Provided records:
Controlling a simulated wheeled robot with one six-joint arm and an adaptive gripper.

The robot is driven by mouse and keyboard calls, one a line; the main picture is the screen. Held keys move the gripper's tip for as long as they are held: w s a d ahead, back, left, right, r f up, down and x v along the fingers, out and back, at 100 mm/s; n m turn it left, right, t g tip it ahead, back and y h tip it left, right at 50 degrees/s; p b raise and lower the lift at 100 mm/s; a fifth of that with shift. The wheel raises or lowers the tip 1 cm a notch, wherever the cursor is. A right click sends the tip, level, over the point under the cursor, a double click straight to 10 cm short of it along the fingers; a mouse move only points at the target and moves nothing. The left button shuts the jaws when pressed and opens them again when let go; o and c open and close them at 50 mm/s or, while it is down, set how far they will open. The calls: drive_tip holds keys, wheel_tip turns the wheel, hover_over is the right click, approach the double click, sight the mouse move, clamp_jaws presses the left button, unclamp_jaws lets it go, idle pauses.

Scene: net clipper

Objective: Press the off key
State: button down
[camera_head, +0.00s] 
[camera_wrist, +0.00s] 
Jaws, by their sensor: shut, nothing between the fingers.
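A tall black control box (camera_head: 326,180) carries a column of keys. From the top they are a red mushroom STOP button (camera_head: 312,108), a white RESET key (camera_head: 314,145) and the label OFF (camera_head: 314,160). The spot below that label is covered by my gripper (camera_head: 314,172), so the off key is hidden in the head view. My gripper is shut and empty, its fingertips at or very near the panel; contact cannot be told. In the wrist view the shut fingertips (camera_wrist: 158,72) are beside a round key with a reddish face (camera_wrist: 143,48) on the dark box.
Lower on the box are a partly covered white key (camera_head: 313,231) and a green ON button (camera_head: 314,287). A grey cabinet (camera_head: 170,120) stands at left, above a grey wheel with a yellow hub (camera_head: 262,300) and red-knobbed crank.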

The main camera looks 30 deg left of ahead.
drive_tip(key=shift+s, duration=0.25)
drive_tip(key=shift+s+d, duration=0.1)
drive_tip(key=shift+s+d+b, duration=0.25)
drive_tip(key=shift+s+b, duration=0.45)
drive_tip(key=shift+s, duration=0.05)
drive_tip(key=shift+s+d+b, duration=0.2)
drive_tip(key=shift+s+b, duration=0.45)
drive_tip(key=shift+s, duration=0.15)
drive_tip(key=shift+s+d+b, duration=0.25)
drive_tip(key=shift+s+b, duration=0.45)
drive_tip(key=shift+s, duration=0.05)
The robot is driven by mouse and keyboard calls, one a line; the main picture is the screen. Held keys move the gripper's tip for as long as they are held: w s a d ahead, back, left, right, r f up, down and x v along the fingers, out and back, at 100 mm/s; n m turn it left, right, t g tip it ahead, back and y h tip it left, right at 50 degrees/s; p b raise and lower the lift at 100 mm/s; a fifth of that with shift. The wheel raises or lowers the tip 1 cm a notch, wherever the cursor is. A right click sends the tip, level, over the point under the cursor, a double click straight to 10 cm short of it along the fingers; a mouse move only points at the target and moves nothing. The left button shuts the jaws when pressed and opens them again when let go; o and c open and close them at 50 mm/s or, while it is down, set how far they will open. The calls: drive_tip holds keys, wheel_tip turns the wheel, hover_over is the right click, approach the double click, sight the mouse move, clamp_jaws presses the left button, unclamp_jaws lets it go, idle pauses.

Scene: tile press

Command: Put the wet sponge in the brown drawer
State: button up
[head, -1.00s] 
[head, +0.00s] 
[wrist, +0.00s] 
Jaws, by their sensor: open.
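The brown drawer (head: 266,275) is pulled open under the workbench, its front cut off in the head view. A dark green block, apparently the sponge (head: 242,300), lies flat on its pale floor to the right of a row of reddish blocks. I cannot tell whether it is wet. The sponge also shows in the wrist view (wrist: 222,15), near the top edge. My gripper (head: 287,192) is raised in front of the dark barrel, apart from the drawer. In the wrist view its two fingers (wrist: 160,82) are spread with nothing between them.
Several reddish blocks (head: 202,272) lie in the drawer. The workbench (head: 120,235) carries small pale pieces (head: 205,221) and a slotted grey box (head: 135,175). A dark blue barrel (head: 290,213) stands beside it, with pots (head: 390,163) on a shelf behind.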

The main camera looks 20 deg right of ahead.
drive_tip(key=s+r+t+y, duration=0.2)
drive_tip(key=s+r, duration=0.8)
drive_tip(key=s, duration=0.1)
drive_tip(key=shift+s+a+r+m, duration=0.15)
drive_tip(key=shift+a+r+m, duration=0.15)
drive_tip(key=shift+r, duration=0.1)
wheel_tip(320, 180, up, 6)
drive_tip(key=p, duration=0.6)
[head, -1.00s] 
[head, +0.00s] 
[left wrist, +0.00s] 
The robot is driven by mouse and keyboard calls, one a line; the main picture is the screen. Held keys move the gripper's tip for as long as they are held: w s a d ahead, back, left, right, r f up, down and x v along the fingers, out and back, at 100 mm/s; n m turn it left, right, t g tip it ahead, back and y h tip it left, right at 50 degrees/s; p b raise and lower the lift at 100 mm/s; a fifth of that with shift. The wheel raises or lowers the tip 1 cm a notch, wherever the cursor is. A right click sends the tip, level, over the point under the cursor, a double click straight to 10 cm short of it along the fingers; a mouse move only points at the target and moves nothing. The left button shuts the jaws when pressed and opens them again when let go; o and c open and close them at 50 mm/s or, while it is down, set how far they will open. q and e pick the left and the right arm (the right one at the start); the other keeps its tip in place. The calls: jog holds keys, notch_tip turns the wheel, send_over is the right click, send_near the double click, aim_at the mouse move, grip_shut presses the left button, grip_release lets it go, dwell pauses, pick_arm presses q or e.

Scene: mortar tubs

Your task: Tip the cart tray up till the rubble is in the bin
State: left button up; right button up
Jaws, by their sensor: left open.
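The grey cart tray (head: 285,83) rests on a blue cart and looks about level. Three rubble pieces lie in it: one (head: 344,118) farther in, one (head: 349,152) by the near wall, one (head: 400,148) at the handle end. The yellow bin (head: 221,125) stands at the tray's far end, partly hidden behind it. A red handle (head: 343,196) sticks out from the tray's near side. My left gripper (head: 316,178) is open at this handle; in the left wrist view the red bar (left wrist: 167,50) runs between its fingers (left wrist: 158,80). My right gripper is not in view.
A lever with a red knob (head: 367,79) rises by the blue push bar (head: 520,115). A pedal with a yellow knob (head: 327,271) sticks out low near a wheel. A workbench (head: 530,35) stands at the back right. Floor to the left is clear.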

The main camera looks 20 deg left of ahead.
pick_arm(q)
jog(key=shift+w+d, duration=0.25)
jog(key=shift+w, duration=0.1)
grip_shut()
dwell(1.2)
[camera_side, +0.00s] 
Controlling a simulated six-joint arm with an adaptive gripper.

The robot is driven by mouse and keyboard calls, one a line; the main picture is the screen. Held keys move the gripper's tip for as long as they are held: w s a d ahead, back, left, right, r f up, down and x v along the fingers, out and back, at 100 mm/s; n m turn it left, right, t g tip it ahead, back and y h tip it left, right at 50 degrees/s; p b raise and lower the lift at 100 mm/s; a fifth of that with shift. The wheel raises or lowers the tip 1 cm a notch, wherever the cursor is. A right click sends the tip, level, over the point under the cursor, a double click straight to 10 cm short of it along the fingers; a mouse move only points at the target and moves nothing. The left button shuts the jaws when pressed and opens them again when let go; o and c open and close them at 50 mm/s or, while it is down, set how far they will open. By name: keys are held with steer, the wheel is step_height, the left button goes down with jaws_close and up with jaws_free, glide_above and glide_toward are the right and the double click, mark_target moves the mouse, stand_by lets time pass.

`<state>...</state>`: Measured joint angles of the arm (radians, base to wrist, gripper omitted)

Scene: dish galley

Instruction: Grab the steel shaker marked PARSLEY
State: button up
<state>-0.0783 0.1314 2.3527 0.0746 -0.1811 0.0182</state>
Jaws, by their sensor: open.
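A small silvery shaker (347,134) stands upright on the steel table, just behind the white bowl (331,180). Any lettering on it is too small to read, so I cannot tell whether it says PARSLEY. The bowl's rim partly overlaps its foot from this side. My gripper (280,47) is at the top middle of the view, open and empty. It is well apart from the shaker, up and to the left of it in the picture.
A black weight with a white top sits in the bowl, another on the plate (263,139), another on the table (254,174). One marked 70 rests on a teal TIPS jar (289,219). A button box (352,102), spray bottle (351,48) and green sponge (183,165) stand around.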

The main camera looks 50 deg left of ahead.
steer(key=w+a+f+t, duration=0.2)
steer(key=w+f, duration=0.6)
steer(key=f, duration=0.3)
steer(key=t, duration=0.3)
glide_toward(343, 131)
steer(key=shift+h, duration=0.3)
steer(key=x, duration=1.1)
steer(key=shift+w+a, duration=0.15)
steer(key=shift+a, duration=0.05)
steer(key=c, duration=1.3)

Stated exercise:
Transcribe precisely the lines between the one that contains "Scene: dish galley" and the one that contains "<state>-0.0783 0.1314 2.3527", counting those two lines as part of the range.

In response:
Scene: dish galley

Instruction: Grab the steel shaker marked PARSLEY
State: button up
<state>-0.0783 0.1314 2.3527 0.0746 -0.1811 0.0182</state>

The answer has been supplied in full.